[Aim]: Read the data and repeat all of it exactly.

[Record excerpts]:
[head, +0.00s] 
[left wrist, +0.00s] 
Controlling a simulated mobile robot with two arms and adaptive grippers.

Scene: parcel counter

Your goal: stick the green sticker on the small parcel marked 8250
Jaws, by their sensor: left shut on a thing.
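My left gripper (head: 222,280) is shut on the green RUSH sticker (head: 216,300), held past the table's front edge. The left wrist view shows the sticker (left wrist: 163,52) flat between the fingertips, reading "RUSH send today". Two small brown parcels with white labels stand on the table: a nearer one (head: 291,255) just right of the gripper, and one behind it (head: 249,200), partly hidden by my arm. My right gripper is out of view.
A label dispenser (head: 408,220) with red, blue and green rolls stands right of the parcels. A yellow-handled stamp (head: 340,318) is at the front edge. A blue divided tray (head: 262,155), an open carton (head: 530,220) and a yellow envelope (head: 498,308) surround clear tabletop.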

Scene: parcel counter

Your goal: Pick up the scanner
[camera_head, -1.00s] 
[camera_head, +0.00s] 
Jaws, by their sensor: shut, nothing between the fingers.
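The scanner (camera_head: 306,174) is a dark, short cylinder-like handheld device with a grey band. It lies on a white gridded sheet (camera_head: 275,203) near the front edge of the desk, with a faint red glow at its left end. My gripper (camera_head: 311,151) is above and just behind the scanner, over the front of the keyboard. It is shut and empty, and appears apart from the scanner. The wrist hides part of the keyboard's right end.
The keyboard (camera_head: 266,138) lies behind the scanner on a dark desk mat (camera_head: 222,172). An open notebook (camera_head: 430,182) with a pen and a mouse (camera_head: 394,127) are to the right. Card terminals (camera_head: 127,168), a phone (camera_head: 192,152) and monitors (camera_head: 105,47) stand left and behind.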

[Solution to this task]:
[head, +0.00s] 
[left wrist, +0.00s] 
Controlling a simulated mobile robot with two arms and adaptive grippers.

Scene: parcel counter

Your goal: stick the green sticker on the small parcel marked 8250
Jaws, by their sensor: left shut on a thing.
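My left gripper (head: 222,280) is shut on the green RUSH sticker (head: 216,300), held past the table's front edge. The left wrist view shows the sticker (left wrist: 163,52) flat between the fingertips, reading "RUSH send today". Two small brown parcels with white labels stand on the table: a nearer one (head: 291,255) just right of the gripper, and one behind it (head: 249,200), partly hidden by my arm. My right gripper is out of view.
A label dispenser (head: 408,220) with red, blue and green rolls stands right of the parcels. A yellow-handled stamp (head: 340,318) is at the front edge. A blue divided tray (head: 262,155), an open carton (head: 530,220) and a yellow envelope (head: 498,308) surround clear tabletop.

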Scene: parcel counter

Your goal: Pick up the scanner
[camera_head, -1.00s] 
[camera_head, +0.00s] 
Jaws, by their sensor: shut, nothing between the fingers.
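The scanner (camera_head: 306,174) is a dark, short cylinder-like handheld device with a grey band. It lies on a white gridded sheet (camera_head: 275,203) near the front edge of the desk, with a faint red glow at its left end. My gripper (camera_head: 311,151) is above and just behind the scanner, over the front of the keyboard. It is shut and empty, and appears apart from the scanner. The wrist hides part of the keyboard's right end.
The keyboard (camera_head: 266,138) lies behind the scanner on a dark desk mat (camera_head: 222,172). An open notebook (camera_head: 430,182) with a pen and a mouse (camera_head: 394,127) are to the right. Card terminals (camera_head: 127,168), a phone (camera_head: 192,152) and monitors (camera_head: 105,47) stand left and behind.

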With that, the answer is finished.